The movie is a about a first class maiden falling in love with a poor boy aboard the luxurious doomed Titanic, but this story took some liberties with reality. For example, the characters of Rose and Jack were made up.
"Perhaps not as real people, but as character types they certainly did exist," explains Alexandera Klingelhofer, Vice President of Collections at RMS Titanic Incorporated. There were third class passengers like Jack trying to make it home, along with hundreds of other artisans, workers, and immigrants.
The character of Rose, a first class passenger who was marrying to save the family fortunes did not exist, but "were there young women that had to marry for wealth... yes," explains Klingelhofer.
The character of Cal, Roses' not-so-nice rich fiancé could have existed as an archetype. "Were there evil industrialists yes," explains Klingelhofer. "However I have to say that most of the industrialists that were aboard Titanic were actually quite gentlemanly."
Another not so accurate part of the movie is the chance meeting of Jack, a third class passenger, and Rose, a first class passenger. "The classes were pretty well divided on the ship, could a young boy have gotten off into some area? Possible, but not likely," says Klingelhofer.
Even the story of the necklace was made up. "Not to say there weren't other necklaces on the ship that were equally valuable and beautiful, but there is no heart of the ocean," explains Klingelhofer.
While elements of the story maybe made up, the actual sinking of the ship was pretty accurate. The line, "Iceberg right ahead!" was really said, or maybe "Iceberg dead ahead!" The way the ship hit the iceberg was accurate as well the part where large chunks of ice fell onto the boat. "A lot of passengers who wrote first-hand experiences do say they went up there and there were clumps of ice on the deck," says Klingelhofer.

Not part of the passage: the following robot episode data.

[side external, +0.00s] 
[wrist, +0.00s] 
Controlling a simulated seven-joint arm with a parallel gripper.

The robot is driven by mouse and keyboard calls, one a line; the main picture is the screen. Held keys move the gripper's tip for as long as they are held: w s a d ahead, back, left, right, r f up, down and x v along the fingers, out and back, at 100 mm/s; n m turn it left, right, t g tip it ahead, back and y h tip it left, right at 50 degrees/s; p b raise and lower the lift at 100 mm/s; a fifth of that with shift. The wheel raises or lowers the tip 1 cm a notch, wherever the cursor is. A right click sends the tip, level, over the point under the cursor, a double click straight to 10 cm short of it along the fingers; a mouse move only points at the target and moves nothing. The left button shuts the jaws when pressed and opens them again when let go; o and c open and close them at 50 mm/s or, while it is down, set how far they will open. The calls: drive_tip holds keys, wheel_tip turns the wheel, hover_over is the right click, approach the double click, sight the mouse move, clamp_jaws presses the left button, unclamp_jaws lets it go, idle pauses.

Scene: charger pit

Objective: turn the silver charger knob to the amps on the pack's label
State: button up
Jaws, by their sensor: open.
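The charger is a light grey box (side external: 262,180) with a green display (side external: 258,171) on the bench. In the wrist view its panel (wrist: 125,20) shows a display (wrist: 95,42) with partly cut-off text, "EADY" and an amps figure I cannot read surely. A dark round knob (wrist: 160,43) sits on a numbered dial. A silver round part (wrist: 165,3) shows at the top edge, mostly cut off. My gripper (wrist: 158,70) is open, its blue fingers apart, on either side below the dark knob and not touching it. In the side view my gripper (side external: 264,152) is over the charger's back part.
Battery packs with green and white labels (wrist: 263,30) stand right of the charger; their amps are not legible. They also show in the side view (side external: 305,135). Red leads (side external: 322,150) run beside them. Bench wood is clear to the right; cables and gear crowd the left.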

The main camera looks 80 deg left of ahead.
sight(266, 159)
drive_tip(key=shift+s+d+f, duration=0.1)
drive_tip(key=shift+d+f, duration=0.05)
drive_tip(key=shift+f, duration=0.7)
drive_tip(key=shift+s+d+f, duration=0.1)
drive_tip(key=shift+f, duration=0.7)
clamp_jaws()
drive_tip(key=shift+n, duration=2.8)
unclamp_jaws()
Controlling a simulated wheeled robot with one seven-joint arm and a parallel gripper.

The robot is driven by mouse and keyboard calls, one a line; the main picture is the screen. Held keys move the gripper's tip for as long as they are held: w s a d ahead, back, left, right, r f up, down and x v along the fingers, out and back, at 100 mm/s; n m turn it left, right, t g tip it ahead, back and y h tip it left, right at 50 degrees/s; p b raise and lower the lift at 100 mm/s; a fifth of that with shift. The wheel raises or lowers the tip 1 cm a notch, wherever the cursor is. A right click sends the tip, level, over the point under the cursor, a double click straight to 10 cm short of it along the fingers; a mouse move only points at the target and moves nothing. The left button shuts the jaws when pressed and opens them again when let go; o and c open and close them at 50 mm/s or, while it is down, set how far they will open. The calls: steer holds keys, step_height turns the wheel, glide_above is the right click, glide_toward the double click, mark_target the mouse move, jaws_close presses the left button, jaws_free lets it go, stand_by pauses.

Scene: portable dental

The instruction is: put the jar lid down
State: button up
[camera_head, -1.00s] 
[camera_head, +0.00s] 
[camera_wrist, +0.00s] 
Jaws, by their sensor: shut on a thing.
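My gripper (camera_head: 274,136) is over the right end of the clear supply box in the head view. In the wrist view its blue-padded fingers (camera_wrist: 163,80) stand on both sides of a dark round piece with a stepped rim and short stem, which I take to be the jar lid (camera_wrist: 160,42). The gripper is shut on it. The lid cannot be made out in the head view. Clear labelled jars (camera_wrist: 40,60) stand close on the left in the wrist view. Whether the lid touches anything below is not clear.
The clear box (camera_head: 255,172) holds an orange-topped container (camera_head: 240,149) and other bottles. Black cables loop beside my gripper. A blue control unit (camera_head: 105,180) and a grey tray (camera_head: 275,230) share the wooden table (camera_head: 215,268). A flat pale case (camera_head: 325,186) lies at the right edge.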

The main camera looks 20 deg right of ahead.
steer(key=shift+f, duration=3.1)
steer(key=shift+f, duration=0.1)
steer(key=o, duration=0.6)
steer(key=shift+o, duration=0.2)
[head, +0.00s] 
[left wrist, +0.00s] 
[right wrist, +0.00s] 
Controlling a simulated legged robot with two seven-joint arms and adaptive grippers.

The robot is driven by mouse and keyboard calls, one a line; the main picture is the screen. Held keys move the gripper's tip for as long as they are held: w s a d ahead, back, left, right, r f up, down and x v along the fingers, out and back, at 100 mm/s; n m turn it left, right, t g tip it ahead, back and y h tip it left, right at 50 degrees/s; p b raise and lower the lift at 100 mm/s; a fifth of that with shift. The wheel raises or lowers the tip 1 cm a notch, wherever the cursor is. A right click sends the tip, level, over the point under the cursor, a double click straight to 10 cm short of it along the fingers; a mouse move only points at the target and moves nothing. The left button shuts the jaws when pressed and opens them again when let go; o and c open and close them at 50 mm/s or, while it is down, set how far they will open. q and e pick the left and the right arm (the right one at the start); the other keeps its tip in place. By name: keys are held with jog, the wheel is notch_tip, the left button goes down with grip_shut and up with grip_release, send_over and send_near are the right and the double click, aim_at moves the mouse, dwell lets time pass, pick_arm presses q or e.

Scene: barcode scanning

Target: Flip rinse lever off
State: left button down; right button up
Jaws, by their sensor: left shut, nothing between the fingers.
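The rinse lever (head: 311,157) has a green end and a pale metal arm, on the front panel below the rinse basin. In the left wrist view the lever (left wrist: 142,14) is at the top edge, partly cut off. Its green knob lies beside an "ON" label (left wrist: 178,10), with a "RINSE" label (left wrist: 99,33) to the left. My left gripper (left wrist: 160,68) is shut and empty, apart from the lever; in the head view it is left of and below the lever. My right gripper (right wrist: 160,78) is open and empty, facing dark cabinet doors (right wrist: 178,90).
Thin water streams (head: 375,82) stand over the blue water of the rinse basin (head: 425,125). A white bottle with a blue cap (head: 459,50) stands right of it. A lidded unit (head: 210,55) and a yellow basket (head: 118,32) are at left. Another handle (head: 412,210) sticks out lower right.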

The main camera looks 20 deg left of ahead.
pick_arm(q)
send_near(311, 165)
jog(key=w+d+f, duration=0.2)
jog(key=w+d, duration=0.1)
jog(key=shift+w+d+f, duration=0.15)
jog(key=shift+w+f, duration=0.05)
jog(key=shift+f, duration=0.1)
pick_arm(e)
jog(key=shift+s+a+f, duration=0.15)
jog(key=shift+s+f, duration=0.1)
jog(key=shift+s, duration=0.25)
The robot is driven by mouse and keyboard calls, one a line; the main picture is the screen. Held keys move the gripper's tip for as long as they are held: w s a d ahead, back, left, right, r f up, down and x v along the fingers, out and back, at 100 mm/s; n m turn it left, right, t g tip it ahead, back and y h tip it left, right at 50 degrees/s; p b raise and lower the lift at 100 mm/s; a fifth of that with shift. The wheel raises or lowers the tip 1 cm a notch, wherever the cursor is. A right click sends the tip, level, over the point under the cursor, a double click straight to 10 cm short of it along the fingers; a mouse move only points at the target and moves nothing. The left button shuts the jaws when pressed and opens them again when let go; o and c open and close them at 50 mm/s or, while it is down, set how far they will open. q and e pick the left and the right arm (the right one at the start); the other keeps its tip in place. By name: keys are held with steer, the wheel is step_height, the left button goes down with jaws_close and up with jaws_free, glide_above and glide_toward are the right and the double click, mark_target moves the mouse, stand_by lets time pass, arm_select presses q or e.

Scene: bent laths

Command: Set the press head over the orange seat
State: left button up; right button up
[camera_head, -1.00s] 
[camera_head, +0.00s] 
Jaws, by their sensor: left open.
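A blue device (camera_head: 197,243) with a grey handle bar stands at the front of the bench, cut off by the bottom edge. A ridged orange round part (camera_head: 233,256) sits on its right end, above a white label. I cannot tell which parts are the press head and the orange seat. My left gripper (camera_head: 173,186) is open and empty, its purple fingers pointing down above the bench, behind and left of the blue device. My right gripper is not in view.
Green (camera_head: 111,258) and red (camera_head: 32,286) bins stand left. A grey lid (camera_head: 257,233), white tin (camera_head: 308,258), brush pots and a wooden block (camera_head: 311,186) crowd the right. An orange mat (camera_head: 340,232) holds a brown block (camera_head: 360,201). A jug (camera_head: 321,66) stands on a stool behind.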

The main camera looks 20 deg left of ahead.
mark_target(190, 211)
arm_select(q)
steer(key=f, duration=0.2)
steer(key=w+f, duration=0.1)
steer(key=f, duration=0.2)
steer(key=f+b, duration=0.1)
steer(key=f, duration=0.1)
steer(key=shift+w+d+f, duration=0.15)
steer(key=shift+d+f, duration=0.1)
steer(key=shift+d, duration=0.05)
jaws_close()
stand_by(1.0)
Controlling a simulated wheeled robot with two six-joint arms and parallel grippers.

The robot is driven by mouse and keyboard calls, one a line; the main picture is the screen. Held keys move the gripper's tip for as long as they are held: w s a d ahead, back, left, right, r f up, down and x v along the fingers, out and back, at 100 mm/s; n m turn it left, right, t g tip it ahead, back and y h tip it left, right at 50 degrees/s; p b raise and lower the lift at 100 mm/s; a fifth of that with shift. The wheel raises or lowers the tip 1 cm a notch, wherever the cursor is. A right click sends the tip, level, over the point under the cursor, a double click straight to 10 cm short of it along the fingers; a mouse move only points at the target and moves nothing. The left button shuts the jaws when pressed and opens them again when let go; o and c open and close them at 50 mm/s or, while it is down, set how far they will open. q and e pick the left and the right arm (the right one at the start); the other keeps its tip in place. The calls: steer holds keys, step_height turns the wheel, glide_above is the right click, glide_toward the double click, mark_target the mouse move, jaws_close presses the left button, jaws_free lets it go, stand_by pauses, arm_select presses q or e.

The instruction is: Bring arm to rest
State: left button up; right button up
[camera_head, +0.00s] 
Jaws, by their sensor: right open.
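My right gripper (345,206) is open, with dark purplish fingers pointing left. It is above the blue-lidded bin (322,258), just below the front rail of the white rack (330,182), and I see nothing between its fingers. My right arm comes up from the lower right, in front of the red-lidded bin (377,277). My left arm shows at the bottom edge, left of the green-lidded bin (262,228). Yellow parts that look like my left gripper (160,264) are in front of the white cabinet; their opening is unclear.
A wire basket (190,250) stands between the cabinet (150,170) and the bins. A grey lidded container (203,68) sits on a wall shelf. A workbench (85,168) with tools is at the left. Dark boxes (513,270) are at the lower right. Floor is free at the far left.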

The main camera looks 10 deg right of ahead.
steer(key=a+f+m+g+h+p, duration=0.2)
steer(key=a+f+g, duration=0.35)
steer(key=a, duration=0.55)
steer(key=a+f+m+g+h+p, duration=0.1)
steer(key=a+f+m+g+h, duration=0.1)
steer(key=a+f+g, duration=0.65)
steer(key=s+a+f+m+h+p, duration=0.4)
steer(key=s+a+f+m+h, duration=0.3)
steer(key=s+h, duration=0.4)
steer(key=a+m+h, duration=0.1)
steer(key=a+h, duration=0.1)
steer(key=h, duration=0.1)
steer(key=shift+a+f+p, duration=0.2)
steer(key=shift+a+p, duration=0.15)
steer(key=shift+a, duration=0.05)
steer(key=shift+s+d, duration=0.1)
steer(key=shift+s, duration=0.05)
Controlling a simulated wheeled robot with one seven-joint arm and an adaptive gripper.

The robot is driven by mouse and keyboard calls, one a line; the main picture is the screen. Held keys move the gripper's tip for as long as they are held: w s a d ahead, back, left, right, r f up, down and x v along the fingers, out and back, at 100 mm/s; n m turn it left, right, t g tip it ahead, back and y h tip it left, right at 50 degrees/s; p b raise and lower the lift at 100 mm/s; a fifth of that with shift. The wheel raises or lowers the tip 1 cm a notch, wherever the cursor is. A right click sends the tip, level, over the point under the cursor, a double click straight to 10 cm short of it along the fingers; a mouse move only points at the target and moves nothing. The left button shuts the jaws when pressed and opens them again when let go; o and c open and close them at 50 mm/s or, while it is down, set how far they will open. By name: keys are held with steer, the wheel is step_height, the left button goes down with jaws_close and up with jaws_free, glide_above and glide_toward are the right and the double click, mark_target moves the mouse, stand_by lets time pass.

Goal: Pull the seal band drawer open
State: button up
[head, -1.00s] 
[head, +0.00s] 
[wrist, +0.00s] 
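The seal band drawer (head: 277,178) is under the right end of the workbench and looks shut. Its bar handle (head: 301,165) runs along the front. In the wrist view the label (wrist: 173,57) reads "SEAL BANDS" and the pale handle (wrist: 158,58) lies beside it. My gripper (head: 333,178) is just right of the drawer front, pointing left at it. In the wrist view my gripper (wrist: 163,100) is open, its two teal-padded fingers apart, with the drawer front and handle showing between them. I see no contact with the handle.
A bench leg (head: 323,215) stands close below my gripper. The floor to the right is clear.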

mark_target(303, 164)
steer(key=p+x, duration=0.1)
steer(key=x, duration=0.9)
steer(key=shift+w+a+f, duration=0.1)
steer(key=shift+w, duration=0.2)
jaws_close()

The lights did stay on even with part of the ship under water. The musicians did play while the ship was going down, and the scene of an old couple in bed waiting for the water to rise has some truth in it as well. "In real they were married for 50 years, he wanted to put his wife in a lifeboat, but she refused and said, 'I lived with you all these years and I will stay with you now," explains Klingelhofer.
The final verdict is that the movie does do a good job of keeping things real to life, but, "I don't think there is anything that tells the story of Titanic as well as this exhibition that has objects that went down with the ship and have not been recovered," says Klingelhofer.
The Titanic exhibit opens this Saturday at the Public Museum in Grand Rapids.